M. Marc Le Fur. Monsieur le président, sur la question de l’alternative au transport routier, il conviendrait d’auditionner M. Guillaume Pepy, et ce à double titre : en tant que responsable du fret ferroviaire et en tant qu’actionnaire d’Ecomouv’. Il serait tout de même intéressant de savoir pourquoi la SNCF a investi dans Ecomouv’.

M. Lionel Deloingce. Si la part du ferroviaire ne représente que 8 % du total, c’est aussi parce que les unités de transports de la meunerie sont bien inférieures aux propositions du rail, qui sont effectivement décalées par rapport aux besoins de notre secteur d’activité.

M. Gilles Savary. Je tiens tout d’abord à rappeler que l’objectif n’est pas de mettre en place une taxe punitive mais de financer les infrastructures routières. Compte tenu du retrait de la subvention publique générale, qui s’inscrit dans la politique d’assainissement des finances publiques et de lutte contre l’endettement, il est nécessaire d’instaurer une recette d’affectation spéciale. L’écotaxe est donc une recette d’« utilisateurs payeurs ».

Si elle est kilométrique, c’est afin de taxer les camions étrangers, qui trop souvent aujourd'hui ne font même pas le plein de carburant en France lorsqu’ils traversent le territoire.

Vous avez affirmé que l’écotaxe représenterait la moitié du résultat courant : cela signifie à la fois que celui-ci est très faible et que c’est le transport qui représente l’essentiel de la production de valeur de votre activité, et non la transformation ou le packaging.

M. Lionel Deloingce. Depuis 2008, le résultat courant de nos entreprises s’est fortement dégradé en raison notamment de la diminution de nos marges due à la forte volatilité des matières premières. En effet, nos acheteurs exercent sur nous des pressions pour nous contraindre à répercuter partiellement les hausses mais intégralement les baisses. Je ne sache pas, du reste, que le consommateur en profite ! Les variations pouvant aller de 15 euros à 20 euros la tonne dans la même semaine, juger de l’opportunité d’acheter nous est impossible, si bien que des entreprises peuvent se retrouver dans des situations financières délicates et doivent entamer leur trésorerie de sécurité. Le résultat des entreprises de meunerie représente aujourd'hui 1 % du chiffre d’affaires.

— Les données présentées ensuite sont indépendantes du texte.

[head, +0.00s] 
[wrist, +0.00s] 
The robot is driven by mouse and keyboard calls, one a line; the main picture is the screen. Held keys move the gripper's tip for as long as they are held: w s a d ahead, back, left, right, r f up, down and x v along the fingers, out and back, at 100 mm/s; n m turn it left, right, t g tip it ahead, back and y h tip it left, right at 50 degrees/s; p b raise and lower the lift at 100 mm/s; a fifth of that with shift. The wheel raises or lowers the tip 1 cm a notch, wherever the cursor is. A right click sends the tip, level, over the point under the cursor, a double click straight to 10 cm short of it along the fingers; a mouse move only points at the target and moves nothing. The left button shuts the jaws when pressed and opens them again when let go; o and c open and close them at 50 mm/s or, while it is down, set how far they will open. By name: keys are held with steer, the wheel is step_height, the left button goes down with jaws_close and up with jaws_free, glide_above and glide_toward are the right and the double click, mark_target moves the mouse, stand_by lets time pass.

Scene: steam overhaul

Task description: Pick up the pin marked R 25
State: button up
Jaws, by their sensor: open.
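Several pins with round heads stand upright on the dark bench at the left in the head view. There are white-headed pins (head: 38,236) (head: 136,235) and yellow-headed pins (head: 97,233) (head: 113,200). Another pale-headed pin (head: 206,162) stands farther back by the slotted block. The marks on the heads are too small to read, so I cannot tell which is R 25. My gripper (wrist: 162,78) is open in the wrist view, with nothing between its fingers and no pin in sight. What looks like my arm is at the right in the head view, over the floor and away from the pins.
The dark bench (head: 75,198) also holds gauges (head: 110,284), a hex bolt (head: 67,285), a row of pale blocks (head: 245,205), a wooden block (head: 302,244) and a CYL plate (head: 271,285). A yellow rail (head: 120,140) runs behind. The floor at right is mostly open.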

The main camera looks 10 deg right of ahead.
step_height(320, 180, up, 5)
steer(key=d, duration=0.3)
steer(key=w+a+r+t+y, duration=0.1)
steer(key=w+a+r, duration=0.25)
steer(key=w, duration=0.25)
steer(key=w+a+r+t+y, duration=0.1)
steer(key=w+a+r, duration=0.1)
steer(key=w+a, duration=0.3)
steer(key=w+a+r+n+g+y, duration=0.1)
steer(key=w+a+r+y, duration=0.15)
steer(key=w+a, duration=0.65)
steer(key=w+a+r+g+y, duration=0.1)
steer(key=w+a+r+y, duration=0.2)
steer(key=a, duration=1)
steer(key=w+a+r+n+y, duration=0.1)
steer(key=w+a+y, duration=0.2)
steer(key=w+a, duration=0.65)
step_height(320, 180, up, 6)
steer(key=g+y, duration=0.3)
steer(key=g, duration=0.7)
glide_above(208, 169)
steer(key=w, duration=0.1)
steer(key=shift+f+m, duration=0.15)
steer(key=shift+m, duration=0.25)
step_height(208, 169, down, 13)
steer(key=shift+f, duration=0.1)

Le transport a donc pris une part beaucoup plus importante que par le passé dans le calcul du prix de revient de nos produits : l’écotaxe, telle qu’elle a été imaginée, pèserait lourdement sur les résultats.

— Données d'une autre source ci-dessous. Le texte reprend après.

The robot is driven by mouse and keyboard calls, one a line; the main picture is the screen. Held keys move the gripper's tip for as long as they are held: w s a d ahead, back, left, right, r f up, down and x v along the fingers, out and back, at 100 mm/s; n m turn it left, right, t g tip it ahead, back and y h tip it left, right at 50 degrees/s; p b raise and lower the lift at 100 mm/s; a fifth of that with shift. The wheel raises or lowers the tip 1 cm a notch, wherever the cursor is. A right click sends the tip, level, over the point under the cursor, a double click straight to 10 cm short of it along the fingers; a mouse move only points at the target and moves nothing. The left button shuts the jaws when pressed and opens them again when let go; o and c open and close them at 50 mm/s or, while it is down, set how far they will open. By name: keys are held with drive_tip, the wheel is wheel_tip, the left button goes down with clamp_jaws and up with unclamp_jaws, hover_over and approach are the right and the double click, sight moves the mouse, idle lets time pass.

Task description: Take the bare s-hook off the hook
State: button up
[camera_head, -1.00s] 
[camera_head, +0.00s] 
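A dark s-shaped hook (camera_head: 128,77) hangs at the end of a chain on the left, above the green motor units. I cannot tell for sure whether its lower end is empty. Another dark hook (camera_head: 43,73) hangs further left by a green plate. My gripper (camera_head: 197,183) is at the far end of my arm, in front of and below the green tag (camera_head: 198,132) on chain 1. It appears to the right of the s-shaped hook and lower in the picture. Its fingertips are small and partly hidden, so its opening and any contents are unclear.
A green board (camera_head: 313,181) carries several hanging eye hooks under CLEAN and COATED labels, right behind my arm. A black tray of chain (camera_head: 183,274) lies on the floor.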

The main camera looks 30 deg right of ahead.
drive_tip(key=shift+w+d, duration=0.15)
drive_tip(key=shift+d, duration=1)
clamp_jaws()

Je le répète : nous avons le souci de l’entretien du réseau routier et serions à l’écoute de solutions de substitution si on nous en proposait. Or on nous en propose peu, pour ce type de transport régional effectué sur de très courtes distances, avec des fréquences importantes et des volumes transportés aléatoires, si bien que nous craignons de devoir subir un système de double peine préjudiciable à la pérennité de nos entreprises.

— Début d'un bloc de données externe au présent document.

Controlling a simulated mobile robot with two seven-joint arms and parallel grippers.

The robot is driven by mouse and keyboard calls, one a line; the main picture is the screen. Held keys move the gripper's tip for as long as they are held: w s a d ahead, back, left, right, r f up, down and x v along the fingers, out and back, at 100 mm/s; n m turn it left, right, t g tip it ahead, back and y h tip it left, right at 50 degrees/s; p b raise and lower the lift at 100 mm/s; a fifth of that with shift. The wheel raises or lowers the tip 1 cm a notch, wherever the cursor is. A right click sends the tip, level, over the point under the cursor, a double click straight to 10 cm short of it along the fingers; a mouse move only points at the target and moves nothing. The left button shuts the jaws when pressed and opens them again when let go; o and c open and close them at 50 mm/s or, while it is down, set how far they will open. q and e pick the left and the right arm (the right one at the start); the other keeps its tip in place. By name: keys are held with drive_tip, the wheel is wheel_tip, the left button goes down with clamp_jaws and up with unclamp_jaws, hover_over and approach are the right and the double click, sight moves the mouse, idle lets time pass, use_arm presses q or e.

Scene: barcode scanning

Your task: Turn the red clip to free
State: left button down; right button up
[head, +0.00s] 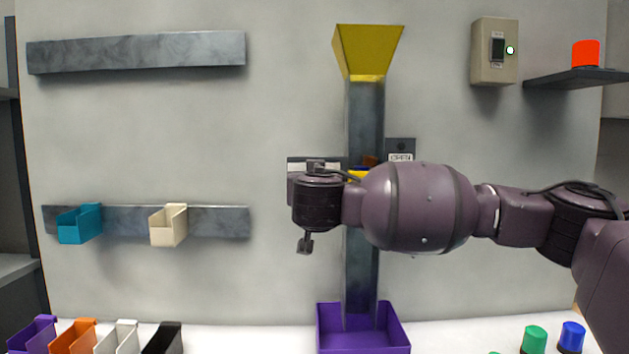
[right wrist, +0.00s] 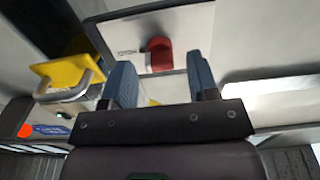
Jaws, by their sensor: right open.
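The red clip (right wrist: 158,53) is mounted on a pale plate (right wrist: 195,25) in the right wrist view, with faint markings to its left. My right gripper (right wrist: 160,80) is open, its two blue-grey fingers apart. In the picture the clip lies just above and between the fingertips; I cannot tell whether they touch it. In the head view my right arm reaches across from the right in front of the column and hides the clip and most of its plate (head: 300,160). My left gripper is not in view.
A grey column (head: 362,115) carries a yellow funnel (head: 368,50) above a purple bin (head: 330,340). A yellow part with a metal handle (right wrist: 65,75) is beside the plate. A switch box (head: 482,70) and a shelf with a red cylinder (head: 585,55) are at upper right.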

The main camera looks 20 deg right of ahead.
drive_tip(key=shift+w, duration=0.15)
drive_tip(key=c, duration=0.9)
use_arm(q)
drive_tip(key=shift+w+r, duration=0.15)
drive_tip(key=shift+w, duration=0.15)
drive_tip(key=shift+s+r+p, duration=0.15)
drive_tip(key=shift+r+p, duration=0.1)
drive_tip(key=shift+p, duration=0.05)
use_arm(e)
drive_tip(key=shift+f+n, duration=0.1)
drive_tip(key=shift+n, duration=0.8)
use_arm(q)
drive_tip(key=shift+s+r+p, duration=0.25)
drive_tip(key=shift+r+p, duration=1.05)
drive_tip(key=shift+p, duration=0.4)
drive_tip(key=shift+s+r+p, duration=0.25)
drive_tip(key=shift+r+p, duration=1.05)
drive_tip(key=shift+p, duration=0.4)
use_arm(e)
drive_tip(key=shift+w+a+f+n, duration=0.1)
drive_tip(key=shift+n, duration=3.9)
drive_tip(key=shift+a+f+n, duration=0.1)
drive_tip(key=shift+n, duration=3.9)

M. le président et rapporteur Jean-Paul Chanteguet. À combien estimez-vous l’impact de l’écotaxe sur le prix de la farine que vous livrez aux boulangers ?

M. Lionel Deloingce. L’impact serait de dix à douze euros la tonne, soit 15 % à 20 % du prix de la farine.

M. Jean-Paul Chanteguet, président et rapporteur. Les chiffres qui nous sont habituellement donnés par le ministère sont les suivants : la part du transport dans le coût du produit étant de 10 % et celle de l’éco-redevance de 4 % à 5 % du prix du transport, l’impact de la mesure sur le prix du produit oscillerait de 0,3 % à 0,5 %. Vos chiffres, que je ne conteste pas, sont bien supérieurs.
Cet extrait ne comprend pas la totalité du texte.